DIEUE-SUR-MEUSE (mai 1915)

 

Enfin c’est le retour à Dieue, le défilé devant le général Herr, ému et fier, entouré de son état-major, et la reprise de notre cantonnement favori, où nous attendait un très important renfort (17 officiers, 25 sous-officiers, 450 chasseurs) et la nouvelle des premières récompenses : Médailles militaires à l’adjudant Jacob et au sergent-major Connac, tous deux grièvement blessés après avoir pris le commandement de leur compagnie.

Très sérieusement, cette fois-ci, le repos sera de longue durée ; il était d’ailleurs indispensable, tant étaient fatigués les quelques gradés restant, et tant était la grande nécessité d’inculquer aux nouveaux venus notre magnifique esprit de discipline, d’ardeur au combat, et d’affectueuse confiance réciproque. En peu de jours, les nouveaux se différenciaient peu des anciens. La vie au cantonnement devint donc de suite très cordiale, et vite furent reprises les habitudes à peine ébauchées lors du premier séjour. La température idéale favorisait la vie en plein air ; les fatigues disparaissaient, tous avaient la joie de vivre.

Le Bataillon reprit son principe : se cercler dans son cantonnement, empêcher l’intrusion de tout élément étranger. Cela ne faisait pas l’affaire des militaires de l’arrière habitués à ce doux pays, et surtout des gendarmes, qui avaient pris l’habitude de patrouiller vers certaines maisons dès que l’appel du soir avait fait rentrer dans les granges les militaires ordinaires.

Nos chasseurs ne l’entendaient pas ainsi ; à leur tour, ils surveillèrent ces patrouilles volontaires de l’arrière, les empêchèrent, par leur tenace indiscrétion, de remplir leur mission personnelle, arrivent à les décourager et …prirent leurs places.

 

Ces malheureux gendarmes s’étaient rendus antipathiques, on peut bien le dire maintenant, dès notre entrée au cantonnement, par la rigueur avec laquelle ils faisaient observer de nouveaux édits, qu’une vague d’antialcoolisme faisait appliquer à l’arrière.

Et rien ne pourra mieux montrer la bizarrerie de certaines mesures que l’anecdote suivante, qui prête à rire aujourd’hui, mais qui exaspérait ceux qui venaient de se battre et de souffrir matériellement pendant de longues périodes.

Donc, le Commandant était, comme ses chasseurs, harassé de fatigues à son arrivée à Dieue.
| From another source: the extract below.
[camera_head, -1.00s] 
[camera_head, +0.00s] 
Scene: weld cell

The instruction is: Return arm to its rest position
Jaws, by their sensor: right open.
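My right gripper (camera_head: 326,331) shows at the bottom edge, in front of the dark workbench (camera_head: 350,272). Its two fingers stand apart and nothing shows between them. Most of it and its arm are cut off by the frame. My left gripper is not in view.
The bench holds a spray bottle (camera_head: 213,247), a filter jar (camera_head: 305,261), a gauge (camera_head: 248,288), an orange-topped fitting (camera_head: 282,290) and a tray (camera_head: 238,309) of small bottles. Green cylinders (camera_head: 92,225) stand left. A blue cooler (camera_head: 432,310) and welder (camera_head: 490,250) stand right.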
Il décide de se réconforter par une boisson rare autant que savoureuse. Il appelle Pierrot, c'est-à-dire Favalier, son inséparable planton, et le charge de lui trouver une bouteille de bière.
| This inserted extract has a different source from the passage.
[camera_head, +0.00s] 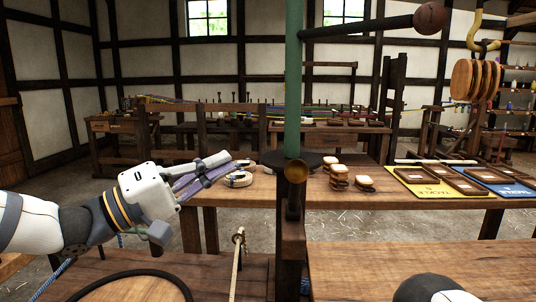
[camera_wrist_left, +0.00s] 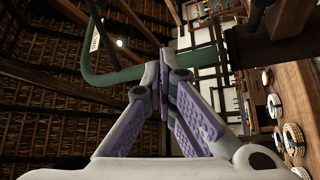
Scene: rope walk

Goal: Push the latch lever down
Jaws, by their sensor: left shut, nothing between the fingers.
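A dark lever (camera_head: 358,27) with a round brown knob (camera_head: 431,18) at its end reaches right from an upright green post (camera_head: 294,80). It slopes slightly up toward the knob; I take it to be the latch lever. My left gripper (camera_head: 232,163) is shut and empty, left of the post and well below the lever, apart from both. In the left wrist view its purple-padded fingers (camera_wrist_left: 165,60) meet at the tips, with a green curved bar (camera_wrist_left: 108,76) beyond them. My right gripper is not in view; only a rounded arm part shows at the bottom right.
A brass knob (camera_head: 296,172) sits on a dark wooden post below the green one. Wooden pulleys (camera_head: 474,80) hang from a yellow hook at right.
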Pierrot s’élance à son allure normale : le pas de course. (Personne n’a jamais vu Pierrot marcher posément.) Il revient furieux et vexé. La gargotière à laquelle il s’est adressé lui a répondu ne pouvoir délivrer aucune boisson alcoolique sans le visa d’un médecin. Le Commandant, pas toujours commode, mais fatigué ce jour-là, ne dit rien et prépare philosophiquement, sur un quart de feuille, un «  Bon pour une bouteille de bière. », que Pierrot, toujours courant, va faire viser par notre nouveau médecin, un rude gars qui s’est fait aimer de suite, le docteur Tassy. Muni de son visa, Pierrot recourt au bistro, qui ne veut pas reconnaître comme valable la signature du médecin, non suivie d’un cachet. Refureur de Favalier, qui se doute du drame prochain !
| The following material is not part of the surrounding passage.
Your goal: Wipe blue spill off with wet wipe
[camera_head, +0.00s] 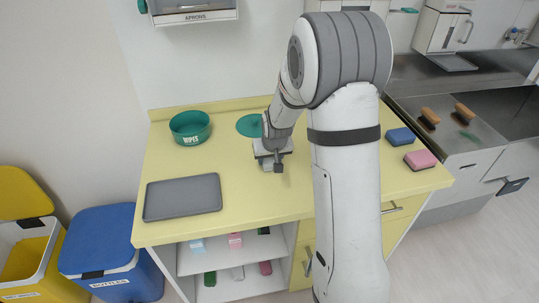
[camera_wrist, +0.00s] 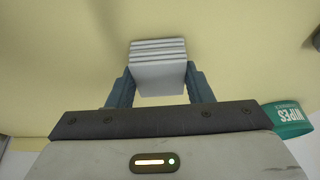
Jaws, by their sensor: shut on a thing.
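My gripper (camera_wrist: 160,90) is shut on a folded, layered white wipe (camera_wrist: 158,72), which sits between the two fingers in the wrist view. In the head view my gripper (camera_head: 272,158) points down over the yellow counter (camera_head: 240,190), right of the green tub marked WIPES (camera_head: 190,140). I cannot tell whether the wipe touches the counter. The tub also shows at the right edge of the wrist view (camera_wrist: 287,117). I see no clear blue spill; my arm hides part of the counter.
A flat teal disc (camera_head: 250,125) lies behind my gripper. A grey tray (camera_head: 182,197) lies at the counter's front left. A blue sponge (camera_head: 401,137) and a pink sponge (camera_head: 420,160) lie on the right. A blue bin (camera_head: 105,250) and a yellow bin (camera_head: 38,255) stand at the left.
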Grande colère du Commandant, qui se précipite chez le bistro. Echange d’aménités, prise à partie du commandant de gendarmerie, qui passait justement devant la porte, et qui ne comprit rien à tout ce qui lui fut dit, et, enfin victoire du Commandant et de Pierrot, qui emportèrent la précieuse bouteille.

Ainsi pour nous, revenant du combat, la bière était boisson alcoolisée, alors que tout le monde savait à l’arrière que le commandant de gendarmerie V… tenait lui-même plus d’un flacon.

Nos chasseurs étaient jeunes, ils riaient de tout parce que l’esprit était excellent, mais tout de même, il y avait de quoi grogner !

 

Dans l’ensemble, le séjour à Dieue fut des plus agréables : temps splendide, gens aimables, un peu d’instruction militaire, et de nombreuses siestes au bord de la Meuse. Les gendarmes prétendirent bien encore que les chasseurs tiraient à coup de fusil les gros poissons en train de frayer : c’était probablement faux, car aucune suite ne fut donnée à leurs rapports.

Certes, la rivière était très poissonneuse et quelques spécialistes s’essayèrent, avec des engins légaux, en vue de l’ouverture prochaine. Ils ont dû réussir, si l’on en juge par certains déchets trouvés au abords des cuisines et popotes.

 

 

RANZIERES—VAUX-LES-PALAMEIX

 

 

Un séjour aussi agréable que celui de Dieue ne pouvait pas durer bien longtemps et, comme le chante si bien le troupier :

 

Les beaux jours passent vite !

Les beaux jours sont cours !

 

Le 23 mai, le Bataillon mettait sac au dos et prenait possession d’un secteur tranquille dans le bois de Loclon et le bois de Ranzières.

En cette saison, ces bois étaient splendides, et ne révélaient aucune trace de combat ; peu ou pas d’obus, premières lignes très calmes. Les Allemands étaient éloignés de nous de 300 à 400 mètres, ce qui est beaucoup dans une forêt touffue, et ne sortaient jamais de leurs tranchées.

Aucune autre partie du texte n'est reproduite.